═══ Raw data

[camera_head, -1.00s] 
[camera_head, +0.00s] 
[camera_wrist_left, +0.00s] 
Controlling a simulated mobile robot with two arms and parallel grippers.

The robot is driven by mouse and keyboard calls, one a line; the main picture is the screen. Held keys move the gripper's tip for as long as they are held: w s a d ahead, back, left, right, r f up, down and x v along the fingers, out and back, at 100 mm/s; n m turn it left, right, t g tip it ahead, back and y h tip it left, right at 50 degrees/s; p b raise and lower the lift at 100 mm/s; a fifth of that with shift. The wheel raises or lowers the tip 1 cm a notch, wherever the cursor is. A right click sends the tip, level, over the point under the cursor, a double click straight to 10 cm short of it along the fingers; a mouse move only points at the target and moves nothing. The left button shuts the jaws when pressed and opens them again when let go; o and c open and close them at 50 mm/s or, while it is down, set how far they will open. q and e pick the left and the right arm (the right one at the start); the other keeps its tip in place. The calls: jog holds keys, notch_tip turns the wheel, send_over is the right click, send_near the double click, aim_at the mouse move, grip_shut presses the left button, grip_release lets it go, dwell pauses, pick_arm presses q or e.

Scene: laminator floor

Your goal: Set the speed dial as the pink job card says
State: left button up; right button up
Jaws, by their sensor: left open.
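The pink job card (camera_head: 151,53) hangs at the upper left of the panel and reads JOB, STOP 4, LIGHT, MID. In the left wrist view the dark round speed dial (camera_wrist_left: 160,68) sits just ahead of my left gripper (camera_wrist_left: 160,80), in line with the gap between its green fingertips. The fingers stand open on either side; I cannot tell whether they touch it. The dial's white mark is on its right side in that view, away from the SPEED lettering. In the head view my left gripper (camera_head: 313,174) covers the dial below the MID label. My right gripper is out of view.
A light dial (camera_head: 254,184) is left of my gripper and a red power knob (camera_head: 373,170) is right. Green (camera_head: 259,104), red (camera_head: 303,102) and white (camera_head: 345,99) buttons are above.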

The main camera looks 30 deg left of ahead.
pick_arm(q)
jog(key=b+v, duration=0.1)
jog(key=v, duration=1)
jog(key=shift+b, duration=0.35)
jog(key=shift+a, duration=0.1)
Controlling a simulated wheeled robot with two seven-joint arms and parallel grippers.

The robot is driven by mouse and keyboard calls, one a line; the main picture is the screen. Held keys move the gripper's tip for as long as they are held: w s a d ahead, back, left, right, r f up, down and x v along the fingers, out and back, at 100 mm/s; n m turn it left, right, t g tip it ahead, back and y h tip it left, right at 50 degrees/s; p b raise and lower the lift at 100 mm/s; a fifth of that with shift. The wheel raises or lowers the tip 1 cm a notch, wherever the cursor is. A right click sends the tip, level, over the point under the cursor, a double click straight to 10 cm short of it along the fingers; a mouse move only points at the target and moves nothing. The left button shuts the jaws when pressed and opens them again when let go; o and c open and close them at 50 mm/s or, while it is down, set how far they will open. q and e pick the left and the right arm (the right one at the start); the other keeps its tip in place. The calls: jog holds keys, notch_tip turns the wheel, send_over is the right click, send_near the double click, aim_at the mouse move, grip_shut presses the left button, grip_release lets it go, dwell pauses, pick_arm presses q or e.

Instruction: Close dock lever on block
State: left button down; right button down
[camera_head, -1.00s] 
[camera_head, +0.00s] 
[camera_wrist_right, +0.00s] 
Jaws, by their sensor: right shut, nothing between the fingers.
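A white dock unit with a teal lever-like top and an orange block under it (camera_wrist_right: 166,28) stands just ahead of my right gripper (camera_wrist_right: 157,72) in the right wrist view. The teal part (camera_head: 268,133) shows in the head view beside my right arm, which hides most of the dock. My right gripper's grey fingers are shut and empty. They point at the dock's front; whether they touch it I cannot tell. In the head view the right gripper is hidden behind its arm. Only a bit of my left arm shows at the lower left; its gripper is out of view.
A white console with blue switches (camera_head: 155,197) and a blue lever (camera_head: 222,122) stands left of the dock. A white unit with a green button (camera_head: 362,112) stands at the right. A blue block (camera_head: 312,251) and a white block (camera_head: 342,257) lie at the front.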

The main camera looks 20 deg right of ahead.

══════

• Directive:
Look for "grippers" and pull out every line that has it.

• Answer to the exercise:
Controlling a simulated mobile robot with two arms and parallel grippers.
Controlling a simulated wheeled robot with two seven-joint arms and parallel grippers.

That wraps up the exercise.